At reference numeral 812, the usage feedback, query feedback, and/or sensed characteristics are analyzed to determine one or more attributes for a user model associated with the user. For example, a skill level of the user regarding a first feature (e.g., attribute) of the UX can be determined based on the feedback. At reference numeral 814, the user model associated with the user can be updated based on the analysis of the feedback. As discussed, the user model can include a set of attributes corresponding to features of the UX. The user model can be updated by assigning a grade, score, classification, etc. to one or more of the attributes. Additionally or alternatively, the user model can be updated by incrementing or decrementing a value or score for one or more attributes.

Turning now to FIG. 9, illustrated is an example method 900 for dynamic user experience adaptation and service provisioning in accordance with various aspects described herein. Generally, at reference numeral 902 a user can be classified based in part on a user model. As discussed, the user model can include a set of attributes corresponding to features of the user experience (UX), can be updated based on feedback for the user regarding determined sensed characteristics, feedback responses, usage feedback, and/or determined emotional states. For example, the user can be classified as a novice, intermediate, or expert for the UX user based on the user model. Additionally or alternatively, one or more attributes of the user can be classified based on corresponding attributes included in the user model. For instance, an attribute score (e.g., grade, rank, etc.) for a first feature of the UX can satisfy a set of criteria (e.g., a threshold, etc.) for the user to be classified as an expert for the first feature, and the user can be classified as a novice for a second feature.

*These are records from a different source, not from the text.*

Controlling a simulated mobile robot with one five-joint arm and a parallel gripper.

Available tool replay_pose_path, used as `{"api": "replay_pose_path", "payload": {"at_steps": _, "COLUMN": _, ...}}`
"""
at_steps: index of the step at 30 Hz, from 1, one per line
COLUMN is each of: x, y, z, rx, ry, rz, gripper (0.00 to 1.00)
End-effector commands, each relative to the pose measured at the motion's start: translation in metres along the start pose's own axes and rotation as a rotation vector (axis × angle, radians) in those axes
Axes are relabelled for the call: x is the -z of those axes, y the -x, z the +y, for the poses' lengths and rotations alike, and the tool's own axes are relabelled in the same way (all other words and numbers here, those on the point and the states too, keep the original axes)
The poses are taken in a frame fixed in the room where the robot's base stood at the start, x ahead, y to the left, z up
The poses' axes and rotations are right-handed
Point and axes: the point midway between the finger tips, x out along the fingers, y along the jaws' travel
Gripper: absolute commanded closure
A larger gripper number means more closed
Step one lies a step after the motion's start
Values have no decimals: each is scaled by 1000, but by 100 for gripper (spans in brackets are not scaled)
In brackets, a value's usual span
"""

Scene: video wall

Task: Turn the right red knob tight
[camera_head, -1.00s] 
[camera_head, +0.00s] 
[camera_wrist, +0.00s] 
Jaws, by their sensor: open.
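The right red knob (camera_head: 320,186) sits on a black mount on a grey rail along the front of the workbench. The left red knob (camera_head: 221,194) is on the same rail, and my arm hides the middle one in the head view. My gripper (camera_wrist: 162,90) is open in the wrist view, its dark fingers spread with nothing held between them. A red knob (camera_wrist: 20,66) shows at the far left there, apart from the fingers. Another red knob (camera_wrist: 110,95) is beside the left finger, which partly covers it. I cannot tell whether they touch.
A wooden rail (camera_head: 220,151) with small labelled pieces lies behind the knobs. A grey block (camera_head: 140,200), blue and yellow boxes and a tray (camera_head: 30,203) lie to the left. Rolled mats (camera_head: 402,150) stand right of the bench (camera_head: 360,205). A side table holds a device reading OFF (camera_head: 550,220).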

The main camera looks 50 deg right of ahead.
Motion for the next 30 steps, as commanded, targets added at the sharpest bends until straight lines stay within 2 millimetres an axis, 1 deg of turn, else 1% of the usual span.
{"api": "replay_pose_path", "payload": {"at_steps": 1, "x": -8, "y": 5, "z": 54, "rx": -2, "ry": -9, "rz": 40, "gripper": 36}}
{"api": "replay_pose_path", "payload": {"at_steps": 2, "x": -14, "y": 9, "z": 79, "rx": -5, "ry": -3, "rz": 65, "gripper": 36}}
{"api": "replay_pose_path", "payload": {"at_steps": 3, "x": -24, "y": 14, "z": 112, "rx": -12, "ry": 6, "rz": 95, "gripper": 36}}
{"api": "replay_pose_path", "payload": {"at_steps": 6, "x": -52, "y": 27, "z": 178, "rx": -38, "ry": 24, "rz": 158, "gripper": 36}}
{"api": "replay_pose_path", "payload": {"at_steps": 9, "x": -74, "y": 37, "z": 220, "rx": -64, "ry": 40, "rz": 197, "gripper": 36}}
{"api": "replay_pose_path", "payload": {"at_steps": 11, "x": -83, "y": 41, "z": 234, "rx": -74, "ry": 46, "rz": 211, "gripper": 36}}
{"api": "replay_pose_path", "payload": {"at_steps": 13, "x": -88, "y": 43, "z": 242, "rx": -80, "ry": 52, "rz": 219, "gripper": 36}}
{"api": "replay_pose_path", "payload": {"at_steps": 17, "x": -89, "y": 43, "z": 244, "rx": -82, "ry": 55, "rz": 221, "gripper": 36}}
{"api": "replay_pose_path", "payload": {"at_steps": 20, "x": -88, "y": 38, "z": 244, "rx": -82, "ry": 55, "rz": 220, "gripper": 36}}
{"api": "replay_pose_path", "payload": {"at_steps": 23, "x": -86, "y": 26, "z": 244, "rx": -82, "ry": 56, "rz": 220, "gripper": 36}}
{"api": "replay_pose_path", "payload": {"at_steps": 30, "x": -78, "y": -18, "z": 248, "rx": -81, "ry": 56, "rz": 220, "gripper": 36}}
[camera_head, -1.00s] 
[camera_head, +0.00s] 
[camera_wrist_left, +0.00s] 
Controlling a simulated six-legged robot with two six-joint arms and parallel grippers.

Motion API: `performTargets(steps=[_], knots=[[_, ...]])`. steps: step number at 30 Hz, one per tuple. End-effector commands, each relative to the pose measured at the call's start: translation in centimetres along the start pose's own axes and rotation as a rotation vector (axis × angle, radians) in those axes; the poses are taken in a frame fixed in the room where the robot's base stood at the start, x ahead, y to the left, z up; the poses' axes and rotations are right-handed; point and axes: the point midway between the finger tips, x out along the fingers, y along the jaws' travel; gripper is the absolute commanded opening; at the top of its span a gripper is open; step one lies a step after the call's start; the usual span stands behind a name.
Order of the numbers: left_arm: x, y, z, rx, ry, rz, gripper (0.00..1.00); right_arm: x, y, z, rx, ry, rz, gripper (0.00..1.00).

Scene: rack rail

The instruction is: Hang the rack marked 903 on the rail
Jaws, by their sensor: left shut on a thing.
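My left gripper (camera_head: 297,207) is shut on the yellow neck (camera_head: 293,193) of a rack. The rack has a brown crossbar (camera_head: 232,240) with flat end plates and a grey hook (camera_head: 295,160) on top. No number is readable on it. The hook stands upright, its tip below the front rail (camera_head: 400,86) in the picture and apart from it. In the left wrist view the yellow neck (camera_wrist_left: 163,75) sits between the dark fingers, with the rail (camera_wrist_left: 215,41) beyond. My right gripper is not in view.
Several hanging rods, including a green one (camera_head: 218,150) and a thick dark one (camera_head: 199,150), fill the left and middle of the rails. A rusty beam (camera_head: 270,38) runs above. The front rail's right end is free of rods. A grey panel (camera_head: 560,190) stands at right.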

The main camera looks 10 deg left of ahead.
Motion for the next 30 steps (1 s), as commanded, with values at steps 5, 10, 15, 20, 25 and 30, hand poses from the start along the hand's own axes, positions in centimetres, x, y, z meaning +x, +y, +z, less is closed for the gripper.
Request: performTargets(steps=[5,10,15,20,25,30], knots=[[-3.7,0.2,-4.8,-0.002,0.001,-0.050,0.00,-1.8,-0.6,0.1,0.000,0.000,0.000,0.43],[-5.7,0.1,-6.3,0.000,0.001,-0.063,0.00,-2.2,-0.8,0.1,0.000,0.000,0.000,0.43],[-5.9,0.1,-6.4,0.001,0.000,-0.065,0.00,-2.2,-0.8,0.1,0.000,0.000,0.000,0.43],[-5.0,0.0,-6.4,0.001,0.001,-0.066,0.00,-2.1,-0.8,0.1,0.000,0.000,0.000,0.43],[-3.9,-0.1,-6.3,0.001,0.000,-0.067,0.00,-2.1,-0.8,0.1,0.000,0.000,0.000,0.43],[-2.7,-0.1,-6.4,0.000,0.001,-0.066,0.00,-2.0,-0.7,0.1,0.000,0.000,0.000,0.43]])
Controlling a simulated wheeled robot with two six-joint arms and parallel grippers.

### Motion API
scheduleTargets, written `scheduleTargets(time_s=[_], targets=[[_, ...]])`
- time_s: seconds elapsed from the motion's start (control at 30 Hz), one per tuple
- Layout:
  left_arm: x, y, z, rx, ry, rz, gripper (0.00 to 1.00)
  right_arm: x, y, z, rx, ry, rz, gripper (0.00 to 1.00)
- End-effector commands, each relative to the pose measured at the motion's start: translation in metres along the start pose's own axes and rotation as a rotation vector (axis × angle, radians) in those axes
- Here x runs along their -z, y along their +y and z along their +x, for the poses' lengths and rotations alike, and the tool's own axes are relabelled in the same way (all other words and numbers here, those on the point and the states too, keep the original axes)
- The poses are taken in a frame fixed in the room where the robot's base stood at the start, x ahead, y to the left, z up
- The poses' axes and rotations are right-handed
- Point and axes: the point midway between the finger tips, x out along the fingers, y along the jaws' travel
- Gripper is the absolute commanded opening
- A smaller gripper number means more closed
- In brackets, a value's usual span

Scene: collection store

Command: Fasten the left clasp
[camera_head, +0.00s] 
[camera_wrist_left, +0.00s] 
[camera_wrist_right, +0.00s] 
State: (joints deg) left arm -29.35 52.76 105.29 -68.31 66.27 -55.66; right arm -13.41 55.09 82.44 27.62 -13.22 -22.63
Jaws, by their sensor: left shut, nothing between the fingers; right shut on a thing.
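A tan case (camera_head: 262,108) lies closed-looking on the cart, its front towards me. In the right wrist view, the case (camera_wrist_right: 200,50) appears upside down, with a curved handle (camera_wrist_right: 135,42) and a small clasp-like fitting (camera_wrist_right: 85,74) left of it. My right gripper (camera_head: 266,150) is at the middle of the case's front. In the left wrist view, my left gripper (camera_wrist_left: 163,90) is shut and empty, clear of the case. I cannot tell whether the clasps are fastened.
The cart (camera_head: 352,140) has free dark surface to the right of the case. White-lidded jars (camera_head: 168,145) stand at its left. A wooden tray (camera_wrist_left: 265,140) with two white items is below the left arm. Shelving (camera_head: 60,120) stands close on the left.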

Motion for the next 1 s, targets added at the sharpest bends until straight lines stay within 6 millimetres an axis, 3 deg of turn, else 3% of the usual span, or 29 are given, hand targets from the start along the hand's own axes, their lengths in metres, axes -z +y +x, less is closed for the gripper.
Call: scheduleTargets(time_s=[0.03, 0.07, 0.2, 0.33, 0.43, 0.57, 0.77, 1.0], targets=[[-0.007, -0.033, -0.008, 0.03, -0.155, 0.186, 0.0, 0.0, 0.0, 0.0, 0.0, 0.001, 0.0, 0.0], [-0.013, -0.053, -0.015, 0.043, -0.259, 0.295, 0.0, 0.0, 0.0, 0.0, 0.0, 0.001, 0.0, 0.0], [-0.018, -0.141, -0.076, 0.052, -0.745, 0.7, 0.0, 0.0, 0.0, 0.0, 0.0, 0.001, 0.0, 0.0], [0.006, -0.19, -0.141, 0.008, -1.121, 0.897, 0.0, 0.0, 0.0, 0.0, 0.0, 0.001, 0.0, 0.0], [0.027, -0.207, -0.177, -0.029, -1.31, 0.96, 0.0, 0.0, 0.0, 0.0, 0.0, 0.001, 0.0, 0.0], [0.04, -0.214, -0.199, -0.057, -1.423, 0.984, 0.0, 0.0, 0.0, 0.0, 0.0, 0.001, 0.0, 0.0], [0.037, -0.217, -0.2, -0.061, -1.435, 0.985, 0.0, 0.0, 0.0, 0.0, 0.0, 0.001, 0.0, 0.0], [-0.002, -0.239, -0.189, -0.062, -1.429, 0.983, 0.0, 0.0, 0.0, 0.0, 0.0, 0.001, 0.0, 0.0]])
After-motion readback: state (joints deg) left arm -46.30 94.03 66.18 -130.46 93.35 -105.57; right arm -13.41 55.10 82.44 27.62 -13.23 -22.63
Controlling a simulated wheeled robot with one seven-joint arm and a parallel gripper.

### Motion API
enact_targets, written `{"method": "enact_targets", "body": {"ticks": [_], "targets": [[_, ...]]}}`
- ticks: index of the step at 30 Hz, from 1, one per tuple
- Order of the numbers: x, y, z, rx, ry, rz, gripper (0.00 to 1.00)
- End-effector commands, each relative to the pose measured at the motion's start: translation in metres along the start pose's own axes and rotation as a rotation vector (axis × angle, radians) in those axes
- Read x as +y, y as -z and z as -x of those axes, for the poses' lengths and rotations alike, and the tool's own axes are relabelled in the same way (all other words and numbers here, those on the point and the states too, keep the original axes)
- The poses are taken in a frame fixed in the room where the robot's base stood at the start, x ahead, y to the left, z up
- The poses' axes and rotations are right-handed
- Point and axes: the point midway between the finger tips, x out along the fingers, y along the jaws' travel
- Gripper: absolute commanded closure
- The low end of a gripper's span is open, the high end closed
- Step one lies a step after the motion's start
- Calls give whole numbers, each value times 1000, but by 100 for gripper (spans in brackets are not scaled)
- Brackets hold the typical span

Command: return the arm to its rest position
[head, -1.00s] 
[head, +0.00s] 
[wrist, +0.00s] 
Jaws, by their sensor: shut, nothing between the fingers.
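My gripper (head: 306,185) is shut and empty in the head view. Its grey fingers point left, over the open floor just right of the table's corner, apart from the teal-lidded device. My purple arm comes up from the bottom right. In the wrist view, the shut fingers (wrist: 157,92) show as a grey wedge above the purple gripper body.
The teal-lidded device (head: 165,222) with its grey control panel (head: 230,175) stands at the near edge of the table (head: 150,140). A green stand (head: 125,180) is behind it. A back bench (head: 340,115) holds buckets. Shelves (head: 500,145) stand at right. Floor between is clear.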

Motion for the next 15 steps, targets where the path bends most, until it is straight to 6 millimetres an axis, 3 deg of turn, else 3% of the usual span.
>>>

At reference numeral 904, one or more actions intended by the user, difficulties (e.g., that the user is having or likely to have), or errors (e.g., that the user is making or likely to make) can be predicted based at least in part on the user model, an emotional state, a prediction, and/or a classification. For example, it can be predicted that the user is likely to have difficulty with a level of a video game based on the user being classified as a novice. As an additional example, it can be predicted that the user is likely to make a set of errors when using an application, by comparing the user model associated with the user to user models associated with other users.

At reference numeral 906, one or more aspects of the UX can be modified based in part on the user model, a classification, an emotional state, and/or a prediction. Virtually any aspect of the UX can be modified, including but not limited to a user interface, a function, a feature, a difficulty, a display, operation, etc. For example, where the UX includes an application, a user interface associated with the application can be adjusted based on a classification of the user (e.g., novice, intermediate, expert, etc.).

At reference numeral 908, a set of advertisements (ads) can be provided based in part on the user model, a classification, feedback, and/or a prediction. For example, if the user model indicates the user is employed in a first field, then a set of advertisements for tools related to the first field associated with the UX can be provided.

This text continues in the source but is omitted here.